Jon Braatz - Kansas City Capital

Yes, obviously you like to see growth accelerate in Asia, do you have any expectations about what these investments might be able to generate in terms of, let’s say, additional top-line growth?

Allen Carlson

It’s hard to tell. And it’s very difficult to put a timeline associated with it. We do know that the overall market for hydraulics in the Asia region is equivalent to the overall market in the other sectors of North America and Europe. So, fundamentally, if Asia was just a strong play for us as the other markets, it should be approximately a third of our business. And at this time, it’s falling short of that. So, but we entered that market later as well. So, it’s not that we are not performing at a high level we are, but that market is developing very rapidly going forward. So, we think investments in that from sales marketing makes a lot of sense going forward.
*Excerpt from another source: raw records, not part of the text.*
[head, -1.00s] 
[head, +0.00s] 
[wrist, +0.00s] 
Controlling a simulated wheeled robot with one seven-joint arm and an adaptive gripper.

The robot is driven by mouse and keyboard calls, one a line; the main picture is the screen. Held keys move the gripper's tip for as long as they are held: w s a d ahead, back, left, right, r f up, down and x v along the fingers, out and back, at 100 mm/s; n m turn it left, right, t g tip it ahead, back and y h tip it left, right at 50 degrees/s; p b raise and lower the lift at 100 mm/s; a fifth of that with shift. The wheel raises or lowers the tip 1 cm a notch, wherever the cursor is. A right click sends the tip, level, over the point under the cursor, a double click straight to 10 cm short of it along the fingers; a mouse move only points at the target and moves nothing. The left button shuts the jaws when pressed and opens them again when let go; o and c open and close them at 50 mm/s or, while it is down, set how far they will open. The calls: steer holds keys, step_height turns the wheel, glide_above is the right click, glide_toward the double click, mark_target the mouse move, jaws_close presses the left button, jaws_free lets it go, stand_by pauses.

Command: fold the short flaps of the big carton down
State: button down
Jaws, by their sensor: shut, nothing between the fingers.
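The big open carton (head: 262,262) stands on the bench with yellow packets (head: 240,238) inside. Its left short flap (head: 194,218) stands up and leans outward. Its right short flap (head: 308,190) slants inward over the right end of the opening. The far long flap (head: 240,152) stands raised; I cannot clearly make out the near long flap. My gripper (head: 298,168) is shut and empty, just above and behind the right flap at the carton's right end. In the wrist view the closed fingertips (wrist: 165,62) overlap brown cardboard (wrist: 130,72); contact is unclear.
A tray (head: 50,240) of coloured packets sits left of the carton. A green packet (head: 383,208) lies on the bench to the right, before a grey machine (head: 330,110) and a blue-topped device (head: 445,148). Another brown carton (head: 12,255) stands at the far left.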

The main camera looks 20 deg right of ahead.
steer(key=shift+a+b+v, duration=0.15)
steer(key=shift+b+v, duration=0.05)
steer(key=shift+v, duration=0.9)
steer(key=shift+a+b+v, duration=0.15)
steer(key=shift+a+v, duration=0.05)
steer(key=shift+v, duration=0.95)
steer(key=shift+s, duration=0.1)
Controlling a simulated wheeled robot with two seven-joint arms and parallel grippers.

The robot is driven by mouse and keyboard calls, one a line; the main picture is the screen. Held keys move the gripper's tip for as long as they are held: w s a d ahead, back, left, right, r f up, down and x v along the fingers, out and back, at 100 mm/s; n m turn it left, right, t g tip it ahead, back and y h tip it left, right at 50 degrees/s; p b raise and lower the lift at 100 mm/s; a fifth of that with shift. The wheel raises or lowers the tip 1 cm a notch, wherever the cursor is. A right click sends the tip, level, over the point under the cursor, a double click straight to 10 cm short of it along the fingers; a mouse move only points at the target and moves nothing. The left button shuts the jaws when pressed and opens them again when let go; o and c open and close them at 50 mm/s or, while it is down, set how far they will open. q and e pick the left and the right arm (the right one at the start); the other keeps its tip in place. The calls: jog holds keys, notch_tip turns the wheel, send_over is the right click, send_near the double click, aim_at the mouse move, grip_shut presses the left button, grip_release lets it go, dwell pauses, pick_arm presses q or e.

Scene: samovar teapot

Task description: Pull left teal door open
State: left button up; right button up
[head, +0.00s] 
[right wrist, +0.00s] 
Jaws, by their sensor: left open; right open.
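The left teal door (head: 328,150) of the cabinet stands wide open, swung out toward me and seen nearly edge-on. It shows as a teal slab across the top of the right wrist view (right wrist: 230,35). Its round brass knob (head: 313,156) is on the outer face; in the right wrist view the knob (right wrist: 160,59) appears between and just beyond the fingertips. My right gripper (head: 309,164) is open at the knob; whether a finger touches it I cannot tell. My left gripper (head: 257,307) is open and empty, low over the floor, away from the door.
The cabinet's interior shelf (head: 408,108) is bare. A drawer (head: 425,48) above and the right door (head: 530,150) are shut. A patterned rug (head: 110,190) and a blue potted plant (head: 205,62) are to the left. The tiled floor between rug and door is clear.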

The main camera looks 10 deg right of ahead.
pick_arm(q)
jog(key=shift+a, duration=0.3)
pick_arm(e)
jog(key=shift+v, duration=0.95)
Jon Braatz - Kansas City Capital

Okay. Alright, Allen, thank you very much.

Operator

(Operator Instructions) It appears there are no further questions at this time. I’d like to turn the conference back to Mr. Tricia for any additional or closing remarks.

Tricia Fulton

Great, thank you. Thank you for joining today’s call. I just wanted to remind everyone that our annual report and proxy statement were mailed to shareholders on April 21. Sun Hydraulics Corporation will host an Annual Meeting of Shareholders on June 2 at 10 AM Eastern Time at our newest facility located at 803 Tallevast Road in Sarasota. We look forward to seeing you there. Thank you.

Operator

This does conclude today’s conference. We thank you for your participation.